The Value of Sublimation
Dye-sublimation printing is not exactly a "new" technology; it's been around in various forms since the early 1970s, and the basic process used today was introduced in the late '90s. Because of the low initial investment, the simple production process and the high margins attainable on the products, this technology could be the new service that in-plants have been waiting for.
Simply put, dye-sublimation printing is the process of printing a transfer of a computer-generated image with a specific type of ink, and then using a heat press to apply the image to a variety of substrates. All of these substrates must be either made of 100 percent polyester or coated with a polymer that will receive and hold the sublimation dye. There are coated products made of ceramic, aluminum, plastic, wood and a variety of garments from T-shirts to athletic performance apparel.

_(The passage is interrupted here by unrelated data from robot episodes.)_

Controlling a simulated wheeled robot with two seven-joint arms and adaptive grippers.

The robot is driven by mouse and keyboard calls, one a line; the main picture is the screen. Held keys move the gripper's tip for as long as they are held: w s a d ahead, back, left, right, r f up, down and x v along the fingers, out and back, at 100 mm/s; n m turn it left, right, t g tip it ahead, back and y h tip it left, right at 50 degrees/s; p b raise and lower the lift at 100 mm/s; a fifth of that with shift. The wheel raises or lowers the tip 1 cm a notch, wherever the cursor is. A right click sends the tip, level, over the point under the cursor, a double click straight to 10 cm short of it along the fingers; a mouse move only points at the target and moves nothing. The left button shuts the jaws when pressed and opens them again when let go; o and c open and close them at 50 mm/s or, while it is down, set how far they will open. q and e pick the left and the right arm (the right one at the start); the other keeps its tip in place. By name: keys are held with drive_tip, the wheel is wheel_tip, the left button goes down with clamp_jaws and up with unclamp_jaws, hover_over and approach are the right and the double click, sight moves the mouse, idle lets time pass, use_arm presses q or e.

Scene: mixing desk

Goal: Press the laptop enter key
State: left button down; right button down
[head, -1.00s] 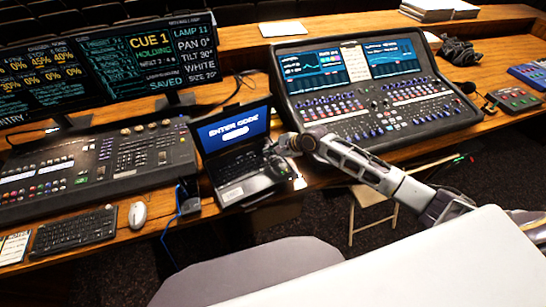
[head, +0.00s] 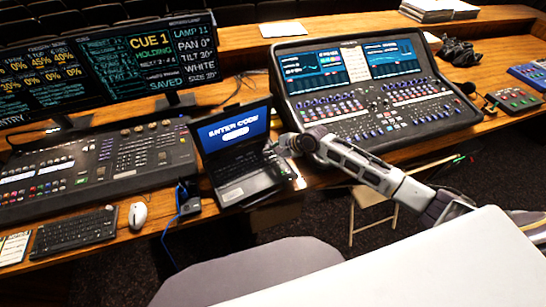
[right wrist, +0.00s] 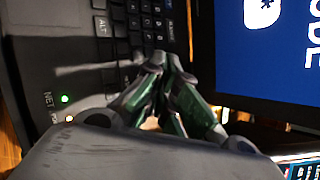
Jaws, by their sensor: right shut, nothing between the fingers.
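The open laptop (head: 232,140) stands on the desk between two consoles, its blue screen (head: 234,129) reading "ENTER CODE". My right gripper (head: 278,160) is at the right side of its keyboard, fingers pointing at the keys. In the right wrist view the shut, empty fingertips (right wrist: 165,72) are over the edge of the dark keyboard (right wrist: 142,28), close to the screen's hinge side. The fingers hide the keys under them, so the enter key cannot be made out, nor whether the tips touch. My left gripper is not in view.
A large mixing console (head: 370,95) stands right of the laptop, and a lighting console (head: 95,165) left of it. A white mouse (head: 138,215) and a black keyboard (head: 75,232) lie at the front left. A blue cable (head: 168,235) hangs by the laptop's left side.

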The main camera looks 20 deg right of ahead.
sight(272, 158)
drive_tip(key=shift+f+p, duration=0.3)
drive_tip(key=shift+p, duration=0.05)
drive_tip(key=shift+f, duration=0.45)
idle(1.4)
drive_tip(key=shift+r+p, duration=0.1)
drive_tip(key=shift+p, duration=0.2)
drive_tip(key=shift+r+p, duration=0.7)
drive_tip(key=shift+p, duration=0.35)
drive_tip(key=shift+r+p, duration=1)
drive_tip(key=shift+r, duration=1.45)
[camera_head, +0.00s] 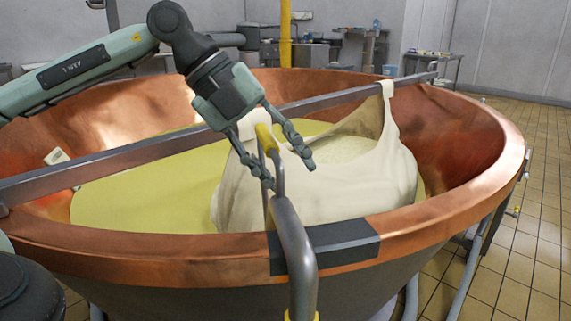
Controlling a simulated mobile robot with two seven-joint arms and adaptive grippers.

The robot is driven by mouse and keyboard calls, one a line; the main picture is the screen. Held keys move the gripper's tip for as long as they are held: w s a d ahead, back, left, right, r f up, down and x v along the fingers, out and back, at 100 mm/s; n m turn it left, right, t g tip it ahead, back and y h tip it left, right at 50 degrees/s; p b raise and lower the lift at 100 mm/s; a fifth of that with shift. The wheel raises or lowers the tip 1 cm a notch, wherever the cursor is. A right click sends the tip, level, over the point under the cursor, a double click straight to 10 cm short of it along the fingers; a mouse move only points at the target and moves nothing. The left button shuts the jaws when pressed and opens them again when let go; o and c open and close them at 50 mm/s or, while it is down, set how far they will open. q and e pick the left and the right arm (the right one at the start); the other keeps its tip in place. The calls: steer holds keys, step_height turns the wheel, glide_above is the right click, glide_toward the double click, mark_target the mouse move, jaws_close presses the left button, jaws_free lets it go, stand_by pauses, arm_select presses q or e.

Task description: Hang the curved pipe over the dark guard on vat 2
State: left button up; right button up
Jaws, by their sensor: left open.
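The curved pipe (297,248) is grey with yellow parts at its top and bottom. It stands at the near rim of the copper vat (150,243) and passes in front of the left part of the dark guard (345,241). A thinner grey leg shows on the vat's inner side, so the pipe appears to straddle the rim at the guard; contact is hard to tell. My left gripper (291,176) is open above the rim, with a finger on either side of the pipe's upper part in the picture. My right gripper is not in view.
A metal bar (130,158) crosses the vat. A white cloth (385,180) hangs from it over pale yellow liquid (150,200). A yellow post (285,35) and side tables stand behind. Tiled floor (540,250) is clear at right.

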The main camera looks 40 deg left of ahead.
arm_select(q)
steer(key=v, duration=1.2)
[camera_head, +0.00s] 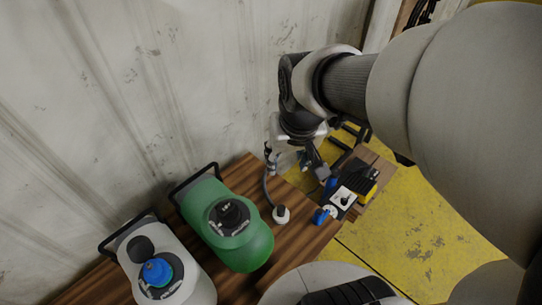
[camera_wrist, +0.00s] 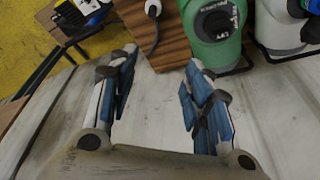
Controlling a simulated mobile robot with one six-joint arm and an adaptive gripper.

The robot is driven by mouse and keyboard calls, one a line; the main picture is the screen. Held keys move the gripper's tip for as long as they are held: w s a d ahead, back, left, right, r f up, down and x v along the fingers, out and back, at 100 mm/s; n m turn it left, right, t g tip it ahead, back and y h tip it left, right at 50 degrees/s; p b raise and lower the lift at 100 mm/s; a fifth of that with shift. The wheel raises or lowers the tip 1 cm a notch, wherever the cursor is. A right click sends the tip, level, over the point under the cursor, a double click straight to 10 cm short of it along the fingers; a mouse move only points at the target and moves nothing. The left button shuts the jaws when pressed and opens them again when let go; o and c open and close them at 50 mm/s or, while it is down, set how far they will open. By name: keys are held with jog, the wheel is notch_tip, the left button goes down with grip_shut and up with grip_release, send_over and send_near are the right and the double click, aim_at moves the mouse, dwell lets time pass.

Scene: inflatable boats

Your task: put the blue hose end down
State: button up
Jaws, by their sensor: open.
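My gripper (camera_head: 295,164) is open beside the wall, past the far edge of the wooden table. In the wrist view its two blue and white fingers (camera_wrist: 160,60) are spread apart with nothing between them. A blue piece (camera_head: 320,216), perhaps the blue hose end, lies at the table's right edge, apart from the fingers. A dark hose (camera_head: 267,190) with a pale end (camera_head: 281,214) lies on the table; the wrist view shows this hose (camera_wrist: 156,35) running toward the space beyond the fingertips. I cannot tell where its far end stops.
A green canister (camera_head: 247,243) and a white canister (camera_head: 195,280) with a blue cap stand on the wooden table (camera_head: 303,238). A black and yellow device (camera_head: 366,187) sits right of the table. The pale wall (camera_head: 150,90) is close behind; yellow floor (camera_head: 420,235) lies right.

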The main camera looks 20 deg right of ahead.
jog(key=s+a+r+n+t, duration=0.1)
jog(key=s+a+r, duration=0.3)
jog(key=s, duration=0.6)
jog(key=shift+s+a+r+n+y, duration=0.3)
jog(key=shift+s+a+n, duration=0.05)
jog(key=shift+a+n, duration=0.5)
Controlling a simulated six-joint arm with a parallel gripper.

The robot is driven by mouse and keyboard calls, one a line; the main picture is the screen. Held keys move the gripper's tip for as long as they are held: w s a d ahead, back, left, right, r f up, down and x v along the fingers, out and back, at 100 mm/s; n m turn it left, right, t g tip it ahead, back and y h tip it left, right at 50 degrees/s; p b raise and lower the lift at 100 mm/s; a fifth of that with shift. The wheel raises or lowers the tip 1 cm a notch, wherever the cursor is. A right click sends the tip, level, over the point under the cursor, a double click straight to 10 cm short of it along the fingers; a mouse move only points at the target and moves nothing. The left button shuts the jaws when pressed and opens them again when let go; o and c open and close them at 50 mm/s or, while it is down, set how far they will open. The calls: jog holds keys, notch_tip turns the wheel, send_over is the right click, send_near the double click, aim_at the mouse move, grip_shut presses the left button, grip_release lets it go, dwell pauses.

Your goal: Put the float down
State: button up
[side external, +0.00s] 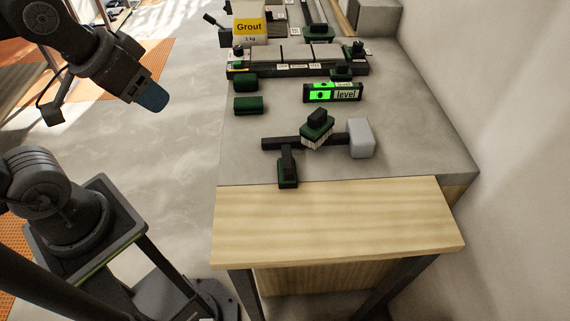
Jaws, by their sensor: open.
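My gripper (152,97) hangs at the upper left, over the floor and to the left of the bench. Its blue end points down and right, nothing shows held in it, and the gap between its fingers is hard to see from this side. What looks like the float (288,171), a green-edged tool with a dark handle, rests on the grey bench top (410,130) near the wooden front section. It is well apart from my gripper.
A green brush (317,128) with pale bristles lies by a dark bar (274,143) and a grey block (361,138). A lit green level (333,92), two green blocks (248,104), a tile row (296,55) and a grout bag (249,25) stand behind. The wooden section (340,215) is clear.

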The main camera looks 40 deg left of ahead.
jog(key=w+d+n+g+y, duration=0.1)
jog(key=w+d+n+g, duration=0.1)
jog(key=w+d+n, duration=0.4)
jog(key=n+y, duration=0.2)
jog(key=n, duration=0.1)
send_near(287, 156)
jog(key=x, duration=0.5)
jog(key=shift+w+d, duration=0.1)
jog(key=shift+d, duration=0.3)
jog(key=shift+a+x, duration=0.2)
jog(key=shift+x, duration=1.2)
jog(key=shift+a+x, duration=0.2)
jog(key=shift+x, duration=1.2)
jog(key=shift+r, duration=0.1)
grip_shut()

Sublimation ink consists of a solid, heat-sensitive dye, which provides the color, dissolved in liquid. Under heat and pressure, the solid dye particles change into a gas and bond with any polymers on the substrate and then solidify again. The high temperature used in sublimation opens the pores of the polymer and allows the gas to enter. When the substrate is removed from the heat source and immediately begins to cool, the pores close and the gas reverts to a solid and becomes a part of the polymer.
Key to this process is the sublimation ink itself, and the right combination of heat press settings: 410 degrees F, medium pressure (around 50 psi) and a dwell time of 40 to 50 seconds. What you get is a bright, colorfast image that resides in the product, not on the surface. It will not chip, peel or fade.